Could one design a cache coherence system where a test and set instruction only tried to upgrade to the shared state on success?

In a poorly-designed system, after the update line in cache if the execution is not transferred to another processor it is possible that Processor 1 will acquire the lock again, and again, leading to a loss of parallelism.

@fizzbuzz Do you mean request to shared state to test and then upgrade to modify state on success? That seems like it would require splitting the test and set instruction into two parts, since you would need to send two messages on the bus, so it would probably be difficult to define a single atomic instruction to make that work. The idea with test-and-set is that it groups the check and the set into one atomic operation, so for the whole instruction to execute, it would need to have the cache line in the modified state.

@chii I believe that in this model all there processors are running concurrently so I don't think that it's possible for a single processor to keep acquiring the lock over and over again. And for the sake of argument even if the same processor kept acquiring the lock over and over again, in the case the lock was attached to some thread pool, then the thread would be making progress doing good work. So I'm not sure the if the same processor acquiring the lock over and over again would even be a problem.

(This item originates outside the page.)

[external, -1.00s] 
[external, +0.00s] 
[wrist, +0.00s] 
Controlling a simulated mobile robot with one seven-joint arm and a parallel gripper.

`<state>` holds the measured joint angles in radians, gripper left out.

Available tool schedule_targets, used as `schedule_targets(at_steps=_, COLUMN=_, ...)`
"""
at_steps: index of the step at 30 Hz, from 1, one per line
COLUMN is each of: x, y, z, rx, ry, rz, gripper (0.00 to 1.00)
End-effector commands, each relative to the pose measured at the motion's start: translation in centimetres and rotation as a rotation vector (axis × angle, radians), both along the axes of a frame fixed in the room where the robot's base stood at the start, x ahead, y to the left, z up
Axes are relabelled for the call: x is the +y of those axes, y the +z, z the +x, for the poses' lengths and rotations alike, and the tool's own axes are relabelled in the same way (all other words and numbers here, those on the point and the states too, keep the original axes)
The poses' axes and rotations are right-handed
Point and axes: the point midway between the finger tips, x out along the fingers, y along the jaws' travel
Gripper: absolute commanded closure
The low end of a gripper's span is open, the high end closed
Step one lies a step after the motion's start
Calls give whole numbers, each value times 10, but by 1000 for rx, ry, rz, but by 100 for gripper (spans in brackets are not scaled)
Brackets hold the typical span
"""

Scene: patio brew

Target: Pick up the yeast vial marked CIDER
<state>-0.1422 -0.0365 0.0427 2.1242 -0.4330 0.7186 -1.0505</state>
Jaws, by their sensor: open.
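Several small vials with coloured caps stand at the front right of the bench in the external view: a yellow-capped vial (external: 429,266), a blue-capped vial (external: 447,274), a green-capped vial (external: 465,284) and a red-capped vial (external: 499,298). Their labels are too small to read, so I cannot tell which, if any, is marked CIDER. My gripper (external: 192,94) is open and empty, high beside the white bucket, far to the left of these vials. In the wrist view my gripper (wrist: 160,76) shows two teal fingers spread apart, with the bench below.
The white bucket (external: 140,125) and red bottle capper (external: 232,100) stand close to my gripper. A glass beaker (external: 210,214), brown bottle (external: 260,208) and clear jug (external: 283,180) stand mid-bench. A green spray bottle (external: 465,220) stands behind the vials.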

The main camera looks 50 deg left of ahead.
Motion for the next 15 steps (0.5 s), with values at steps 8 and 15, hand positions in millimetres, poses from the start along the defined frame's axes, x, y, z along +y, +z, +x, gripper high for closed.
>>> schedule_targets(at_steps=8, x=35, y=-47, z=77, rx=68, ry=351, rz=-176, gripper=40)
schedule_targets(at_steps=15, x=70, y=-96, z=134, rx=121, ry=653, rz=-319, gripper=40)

@sagoyal actually I believe that the issue of whether the same processor can keep acquiring the lock over and over again is not inherently solved by having all processors run concurrently. This is a matter of how the lock decides its next owner. If the lock uses a priority-based scheme where one thread has higher priority than the rest, I believe a single thread could potentially starve all other threads (though whether this actually happens in practice is a different story).